Jacob still does a lot of "baby talk". It's funny listening to him sometimes. He might say something like this, "ahue jeuif huihhp watch Monstors" (Monster Inc, is his favorite movie right now.) I feel like there are moments where no matter how clear Jacob's language is or is not, Jacob and I are on the same page. I feel like that at moments, I fully understand the language Jacob speaks, even when it does not resemble anything that's English. There is a connection beyond logistical language. There is communication that goes beyond syllable pronunciation. Even when Jacob says "Awesome Daddy", its not exactly clear as day. This sort of dictation doesn't disappoint me though. In reality, experiencing my son's language, as he feels his new world out, is exhilarating. Any expression of affection through words directed to me, even if it is just a coo, melts me away.


Sometimes I wonder how much I don't understand God. Does God get upset with me if I tap my foot in worship? (Or even clap?) In my attempts to learn the nuances of God's language of doing things, do I upset Him when I don't get the pronunciation right? As I stumble to show my affection for God through the way I live, is He waiting for me to screw it up? The God that I knew did, to an extent anyway. I don't know if this was necessarily taught to me by anyone or any church, but He sure didn't care if my motivation was good or not. That is the way I knew Him anyway.

I wonder if I had it all wrong. I wonder if I still do, but what if God looks at me the way I look at Jacob as he stumbles toward affection?
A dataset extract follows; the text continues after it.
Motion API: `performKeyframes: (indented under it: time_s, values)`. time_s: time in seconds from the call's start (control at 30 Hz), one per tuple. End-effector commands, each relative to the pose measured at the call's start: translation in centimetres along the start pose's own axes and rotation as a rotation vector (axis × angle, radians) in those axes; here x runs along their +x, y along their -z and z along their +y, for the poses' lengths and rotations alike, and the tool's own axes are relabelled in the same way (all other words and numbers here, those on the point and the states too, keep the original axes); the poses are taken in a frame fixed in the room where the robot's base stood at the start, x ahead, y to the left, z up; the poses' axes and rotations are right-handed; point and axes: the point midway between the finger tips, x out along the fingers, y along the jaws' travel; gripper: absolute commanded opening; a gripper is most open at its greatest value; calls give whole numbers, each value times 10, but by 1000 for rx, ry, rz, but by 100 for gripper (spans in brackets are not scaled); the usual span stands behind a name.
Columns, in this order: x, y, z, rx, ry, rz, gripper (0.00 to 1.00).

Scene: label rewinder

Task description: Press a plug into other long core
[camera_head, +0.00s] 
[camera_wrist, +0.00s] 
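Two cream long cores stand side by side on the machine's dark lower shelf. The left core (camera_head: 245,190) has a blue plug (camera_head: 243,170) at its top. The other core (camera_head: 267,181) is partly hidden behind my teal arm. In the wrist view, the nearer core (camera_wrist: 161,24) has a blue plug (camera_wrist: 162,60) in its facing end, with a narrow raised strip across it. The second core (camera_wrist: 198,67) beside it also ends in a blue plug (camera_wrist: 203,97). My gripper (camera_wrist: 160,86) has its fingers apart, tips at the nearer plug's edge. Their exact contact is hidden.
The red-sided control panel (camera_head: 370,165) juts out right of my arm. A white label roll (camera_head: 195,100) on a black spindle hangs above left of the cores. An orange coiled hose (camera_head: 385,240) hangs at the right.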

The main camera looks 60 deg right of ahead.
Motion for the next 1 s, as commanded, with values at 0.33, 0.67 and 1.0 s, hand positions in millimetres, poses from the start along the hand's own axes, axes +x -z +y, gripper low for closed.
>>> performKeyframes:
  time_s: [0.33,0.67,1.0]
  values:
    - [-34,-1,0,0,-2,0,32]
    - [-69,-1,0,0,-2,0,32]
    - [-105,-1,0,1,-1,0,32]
Jacob now says "Daddy Awesome" the best he knows how. And from everything I know about Jesus, he referred to the guy upstairs as "Abba, Father".

Father.

Wow... Father!

That's something to marinate in for a while.

-Dan Jones

Tuesday, July 14, 2009

"The Sacredness of Questioning Everything" Serves As An Invite to Another World


David Dark, author of "The Sacredness of Questioning Everything", extends an invitation, in a string of essays, to join him in a different sort of world. This world has its own language and tone that David Dark artfully introduces line by line. Dark coins a language that consists of distinct descriptive nouns such as "uncle Ben", "nobodaddy", "plain speak", "HERstory" and "sacred cows", just to name a few. There is not so much as an explanation to this language, but an expectation to join in. At first, I found myself asking questions on what this new language was speaking of. (Perhaps this is to be the intention; hence the title?) However, as I progressed through the pages, I found myself caught in the moment much like a movie where you begin in a new world, but by the end you feel like you belong in that world. ("Chronicles of Narnia" and "Lord of the Rings")

This new world and language points and directs to a new culture of exactly what the title implies. Dark argues that there is very much a "sacredness", something to be had, in the culture or art of "questioning everything". Dark certainly lives in this world and this becomes apparent in this book. Using a wide range of sources to exemplify and embody this new culture, Dark himself recognizes that "questioning" reflects how we see ourselves in relation to God and those around us. The book is broken into chapters, each chapter introducing a facet of life that deserves a discipline of questioning. These facets include everything from God, History, the future, and even our offendedness. With such compelling facets, it is only fair that Dark chose to use a pop sensibility to showcase what this may look like through the likes of U2, Arcade Fire to "the Office". It may seem that the use of such vehicles to illustrate a direction or point would be an attempt to "dumb down" something that is difficult to understand. There is no such attempt here. The ability of Dark to provide social commentary to further illustrate his direction is impressive.

These facets are further explored at the conclusion of each chapter through a set of....you guessed it, questions. I find this to be a completely appropriate way to conclude each facet, and also to encourage a dialogue to further explore the direction Dark takes with each chapter.

After reading the book, I found myself eager to begin to live in this world that Dark invites us into. I can see how the "sacredness of questioning" can lead to a proper posture in relation to God and others around us. The question I continue to ask myself is if I have the humility to embrace this culture of uncertainty? Perhaps this is an appropriate response to the reading of the "The Sacredness of Questioning Everything".